Так как во внутренних войсках МВД России нет ни танков, ни тяжелого вооружения, в бою на подступах к Белому дому перед войсками ставилась задача очистить прилегающую территорию от вооруженных боевиков. В 6.30 колонна (в/ч внутренних войск, номер, 100 человек) прибыла на улицу Рочдельскую к фабрике «Трехгорная мануфактура», где перед ней была поставлена задача блокировать участок этой улицы до середины улицы Николаева в готовности к прочесыванию территории. В 7.15 войсковые наряды этого подразделения заняли исходное положение и сразу же были обстреляны с крыш близлежащих домов.

В 7.30 сводная рота другой части внутренних войск, разворачиваясь на Краснопресненской набережной, подверглась обстрелу из гранатометов и крупнокалиберных пулеметов, в результате чего два наших бронетранспортера были подбиты, двое наших военнослужащих были убиты, а шестеро – ранены. К сожалению, позже скончался в госпитале старший лейтенант Михайлов. Так что горькие итоги кровопролитного противостояния в октябре 1993 года стоили внутренним войскам шестерых погибших бойцов, около ста человек – ранеными и травмированными.

Сейчас трудно реконструировать ситуацию, но не исключаю, что огонь по нашим БТРам велся по ошибке «афганцами», которых «таманцы» посадили в свои бронетранспортеры. В надежде, что в бою от них будет больше толку, нежели от солдат срочной службы. Но их, возможно, не проинструктировали правильно.

Не исключаю, что в тревожной обстановке кто-то из них растерялся и принял БТРы внутренних войск за неожиданное подкрепление противника. К сожалению, в обстановке гражданской войны, войны, по сути братоубийственной и коварной, срабатывает страх неожиданной измены. Появляется неясность обстановки, отчего весь мир кажется враждебным, а значит – подлежащим профилактическому обстрелу. Военные психологи фиксировали подобное.

Горько, если нечто подобное произошло с экипажами наших бронетранспортеров, напоровшихся на кинжальный огонь…

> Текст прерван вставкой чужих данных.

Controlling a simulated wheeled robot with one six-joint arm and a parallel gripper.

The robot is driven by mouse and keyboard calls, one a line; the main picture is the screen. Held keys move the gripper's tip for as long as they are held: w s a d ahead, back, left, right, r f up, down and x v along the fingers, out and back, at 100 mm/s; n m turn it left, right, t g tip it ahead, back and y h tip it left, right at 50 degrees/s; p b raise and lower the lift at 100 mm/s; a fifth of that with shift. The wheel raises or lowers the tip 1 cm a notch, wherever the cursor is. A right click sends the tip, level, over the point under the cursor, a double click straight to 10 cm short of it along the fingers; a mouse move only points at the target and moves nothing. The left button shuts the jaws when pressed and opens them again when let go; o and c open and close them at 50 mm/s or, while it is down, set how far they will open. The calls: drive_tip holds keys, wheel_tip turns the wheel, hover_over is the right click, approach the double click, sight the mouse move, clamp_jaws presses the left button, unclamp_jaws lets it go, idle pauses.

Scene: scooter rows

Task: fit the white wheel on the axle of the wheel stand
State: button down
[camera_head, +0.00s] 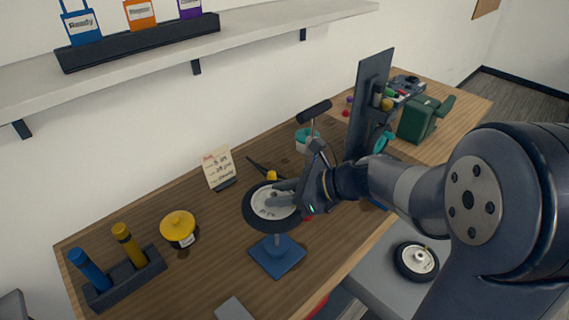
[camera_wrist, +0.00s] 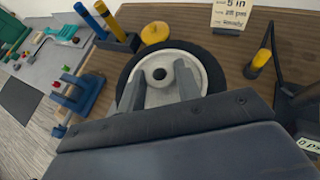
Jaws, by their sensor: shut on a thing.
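The white wheel (camera_head: 258,207), a white hub in a black tyre, lies about flat over the wheel stand (camera_head: 274,262) in the head view. The stand has a blue square base and a short post rising to the wheel's underside. My gripper (camera_head: 282,198) reaches in from the right and is shut on the wheel. In the wrist view, the fingers of my gripper (camera_wrist: 160,85) lie over the hub of the white wheel (camera_wrist: 148,58). The hub's centre hole looks dark. The axle tip is hidden, so I cannot tell if it is in the hole.
A second wheel (camera_head: 416,261) lies on a grey surface at the lower right. A yellow-lidded pot (camera_head: 178,228), a tool holder (camera_head: 126,283) and a note card (camera_head: 218,170) stand on the bench left of the wheel. A dark upright panel (camera_head: 370,100) stands behind my arm.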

Но это было вполне возможно. Задача на действия в районе Дома Советов ставилась войскам во второй половине ночи. Причем задействованы в ней были разнообразные части армии, ВВ и милиции, прибывшие из Подмосковья. Многое в этой операции – я знаю – планировалось сходу. Многое сшивалось на живую нитку из-за страшного дефицита времени. Например, генерал Анатолий Шкирко был вообще заблокирован: целый день я не мог на него выйти по связи. И вместо Шкирко действиями внутренних войск 4 октября у Белого дома руководил генерал Анатолий Романов. Человек он точный и добросовестный. Уверен, что он сделал максимум возможного, чтобы минимизировать потери.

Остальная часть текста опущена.